25 March 2008

Luncheon at the Boating Party

I went to see Susan Vreeland at Stacey's Bookstore today. She is well known for other novels, particularly "Girl in Hyacinth Blue". This is a novel of historical fiction about Auguste Renoir's significant painting, "Luncheon at the Boating Party" which I find intriguing being a fan of Impressionist's and of France. Plus it's a different genre for me to read.

This is from her inside front page:
"Instantly recognizable, Auguste Renoir's masterpiece portrays fourteen lively, diverse, and elegant Parisians enjoying a summer Sunday along the Seine. An art collector, an Italian journalist, a war hero, a wealthy painter, a celebrated actress, and Renoir's future wife are among those sharing this joyous moment of la vie moderne. But who were they really and what were their lives truly like? Narrated by Renoir and seven of the models, and using settings in Paris and along the Seine, Susan Vreeland's vibrant novel recreates their lives, loves, losses, and triumphs to illuminate the gusto, hedonism, and art of the era."

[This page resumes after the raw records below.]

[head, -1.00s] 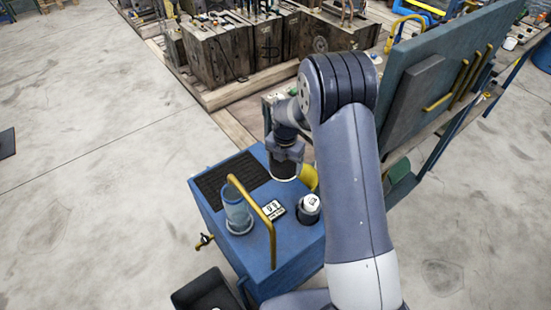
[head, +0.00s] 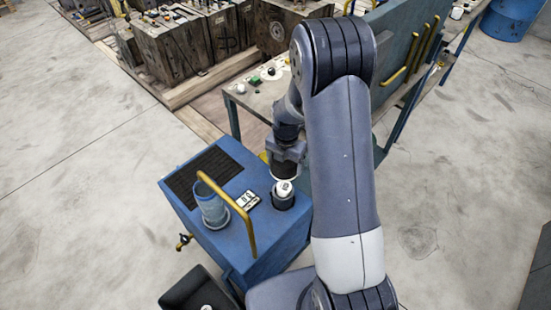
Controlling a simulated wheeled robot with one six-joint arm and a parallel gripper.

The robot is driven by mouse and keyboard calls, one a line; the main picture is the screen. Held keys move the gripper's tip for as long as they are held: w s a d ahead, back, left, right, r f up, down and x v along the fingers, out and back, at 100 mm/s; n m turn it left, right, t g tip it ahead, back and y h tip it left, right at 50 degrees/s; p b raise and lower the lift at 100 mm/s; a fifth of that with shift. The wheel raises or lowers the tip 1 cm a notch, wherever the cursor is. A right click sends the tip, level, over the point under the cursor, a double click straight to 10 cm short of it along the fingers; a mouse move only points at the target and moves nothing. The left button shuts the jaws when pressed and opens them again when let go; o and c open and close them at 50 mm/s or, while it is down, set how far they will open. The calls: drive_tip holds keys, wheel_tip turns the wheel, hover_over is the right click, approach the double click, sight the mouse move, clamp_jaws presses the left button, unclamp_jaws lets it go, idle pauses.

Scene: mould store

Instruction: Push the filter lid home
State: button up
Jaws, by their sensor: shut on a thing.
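My gripper (head: 286,157) points down over the right part of the blue box-shaped unit (head: 227,236). It is shut on a dark round piece with a pale lower rim, which looks like the filter lid (head: 282,173). Just below stands a short dark round housing (head: 281,203) with a white, marked top (head: 284,188). The lid appears above this white top and overlaps it in the picture; whether they touch I cannot tell. My forearm hides the unit's right side.
A yellow handle bar (head: 248,228), a blue-grey cylinder (head: 212,207) and a small display (head: 247,200) stand left of the housing. A dark grille (head: 203,173) covers the back left. A workbench (head: 255,98) stands behind.

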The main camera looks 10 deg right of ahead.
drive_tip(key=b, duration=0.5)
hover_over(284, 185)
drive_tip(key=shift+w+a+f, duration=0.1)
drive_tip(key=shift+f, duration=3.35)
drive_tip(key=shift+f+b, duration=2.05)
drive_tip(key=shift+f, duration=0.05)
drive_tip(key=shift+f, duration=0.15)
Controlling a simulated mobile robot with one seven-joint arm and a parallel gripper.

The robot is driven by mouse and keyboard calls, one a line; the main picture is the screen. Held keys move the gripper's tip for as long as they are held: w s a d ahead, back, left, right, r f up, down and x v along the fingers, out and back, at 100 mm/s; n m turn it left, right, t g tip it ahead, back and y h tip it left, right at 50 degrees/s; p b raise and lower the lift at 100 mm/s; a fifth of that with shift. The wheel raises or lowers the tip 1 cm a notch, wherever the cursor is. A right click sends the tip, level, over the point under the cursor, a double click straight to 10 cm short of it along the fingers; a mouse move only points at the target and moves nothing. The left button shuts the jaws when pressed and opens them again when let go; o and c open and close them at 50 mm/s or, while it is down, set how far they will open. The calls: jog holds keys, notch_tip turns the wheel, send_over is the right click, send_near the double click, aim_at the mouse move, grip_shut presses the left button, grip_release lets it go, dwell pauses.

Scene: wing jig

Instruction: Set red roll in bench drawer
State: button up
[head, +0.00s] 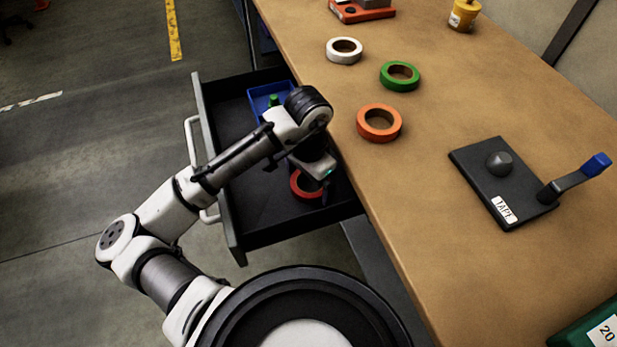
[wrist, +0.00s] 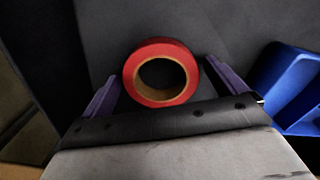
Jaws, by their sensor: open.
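The red roll (head: 306,185) lies in the open bench drawer (head: 262,225), below my gripper. In the wrist view the red roll (wrist: 161,72) sits between my gripper's two purple fingers (wrist: 163,92), with a gap on each side. My gripper (head: 324,190) is open and reaches down into the drawer. In the head view my wrist hides part of the roll and of the drawer floor. The drawer is pulled out from the bench, with its pale handle (head: 192,150) on the left.
A blue bin (head: 258,100) with a green item stands at the drawer's far end. On the bench lie an orange roll (head: 379,123), a green roll (head: 400,76), a white roll (head: 344,51) and a black tape stand (head: 485,165). The drawer floor left of my gripper is clear.

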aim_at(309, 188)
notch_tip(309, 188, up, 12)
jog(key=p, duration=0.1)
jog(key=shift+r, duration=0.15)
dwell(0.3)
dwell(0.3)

From what she read and shared with us, it sounds like a lovely written and compelling story. For example, in the very beginning this scene is of Renoir with his right arm in a cast making his way to the river in a three-wheel cycle, when he lost balance and tipped over and crashed. "How different the colors from this low angle, the contrast between tips of ripples and valleys between them more pronounced now - a deeper forest green for the furrows, with shifting patches of yellow-green and ocher on the humps, and the silver highlights more transparent than he'd ever seen them. My God! To show that to the world!"

This is what she signed in my book:
"There's no remaining still, in art or in life."